I’m working my way through a new book – Mysticism: A Study in the Nature and Development of Spiritual Consciousness, by Evelyn Underhill. (It’s an old book, just newly discovered by me). It’s wonderful, and deserves a much more thorough treatment than a single quote (I’ll work on a larger post). In the meantime, I wanted to share this one excerpt, because it’s so close to my heart that I cried when I found it.
Thus St. Catherine of Siena spent three years in hermit-like seclusion in the little room which we still see in her house in the Via Benincasa, entirely cut off from the ordinary life of her family. “Within her own house,” says her legend, “she found the desert; and a solitude in the midst of people.” There Catherine endured many mortifications, was visited by ecstasies and visions: passed, in fact, through the states of Purgation and Illumination, which existed in her case side by side.
This life of solitude was brought to an abrupt end by the experience which is symbolized in the vision of the Mystic Marriage, and the Voice which then said to her, “Now will I wed thy soul, which shall ever be conjoined and united to Me!” Catherine, who had during her long retreat enjoyed illumination to a high degree, now entered upon the Unitive State, in which the whole of her public life was passed. Its effect was immediately noticeable. She abandoned her solitude, joined in the family life, went out into the city to serve the poor and sick, attracted and taught disciples, converted sinners, and began that career of varied and boundless activity which has made her name one of the greatest in the history of the fourteenth century.
Nor does this mean that she ceased to live the sort of life which is characteristic of mystical consciousness: to experience direct contact with the Transcendental World, to gaze into “the Abyss of Love Divine.” On the contrary, her practical genius for affairs, her immense power of ruling men, drew its strength from the long series of visions and ecstasies which accompanied and supported her labours in the world. She “descended into the valley of lilies to make herself more fruitful,” says her legend. The conscious vehicle of some “power not herself,” she spoke and acted with an authority which might have seemed strange enough in an uneducated daughter of the people, were it not justified by the fact that all who came into contact with her submitted to its influence.
That last sentence, the conscious vehicle of some power not herself, which commands authority with those who hear it, is precisely the experience of the higher self coming through… (I wrote about my own experience of this in the last post).
Here’s another story on this subject.
Some time ago, I was working closely with someone who had this happen to him as well; his consciousness opened to the expression of his higher self. It was a very brief experience, lasting just a few minutes, but it was intense and profound for both of us.
The person didn’t say or do anything of significance, but the energy of the room shifted so dramatically that it was impossible to mistake for anything else. I was standing with my back to him, about 20 feet between us, when it happened. Feeling something strange, I turned around and was almost knocked off my feet. A huge wave of energy came washing over me, engulfing me completely.
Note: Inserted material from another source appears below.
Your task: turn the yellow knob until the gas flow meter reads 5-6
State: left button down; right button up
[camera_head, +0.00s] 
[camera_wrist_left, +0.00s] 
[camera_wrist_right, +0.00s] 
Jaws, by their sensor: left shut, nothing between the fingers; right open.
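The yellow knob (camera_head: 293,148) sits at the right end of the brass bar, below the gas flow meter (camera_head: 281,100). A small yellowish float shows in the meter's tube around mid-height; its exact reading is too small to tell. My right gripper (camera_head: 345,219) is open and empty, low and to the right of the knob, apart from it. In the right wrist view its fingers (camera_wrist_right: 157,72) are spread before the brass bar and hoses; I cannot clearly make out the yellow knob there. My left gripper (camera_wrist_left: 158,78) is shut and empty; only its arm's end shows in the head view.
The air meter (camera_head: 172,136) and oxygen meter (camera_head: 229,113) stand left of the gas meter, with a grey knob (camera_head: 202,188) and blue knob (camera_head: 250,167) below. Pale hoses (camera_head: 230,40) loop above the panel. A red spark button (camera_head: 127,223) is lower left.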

Seemingly out of nowhere, I suddenly felt really really small, and in the presence of something vast and incredibly powerful. For those few minutes, this person’s entire demeanor shifted. It was like he became someone entirely different (all the same characteristics I wrote about last time – direct, stoic, very loving and kind, and yet extremely fierce).
The presence of the higher self in human expression produces a deep sense of reverence in the atmosphere of the room – not for the person, but for him as the conduit of this sacred force. It is unmistakably divine; in the sense that it produces those very same feelings of humility and insignificance that other experiences of divinity produce. It’s truly breathtaking when it happens. There is no doubt that those who encountered St. Catherine when that power moved through her would have been completely taken over by it.
As I wrote last time, there aren’t many clear descriptions of this experience in the writing of the mystics (or there are, and I just haven’t found them yet). So finding these tiny allusions in the histories brings about huge feelings of comfort and a sense of belonging within me. I’ll begin sharing them more when I find them.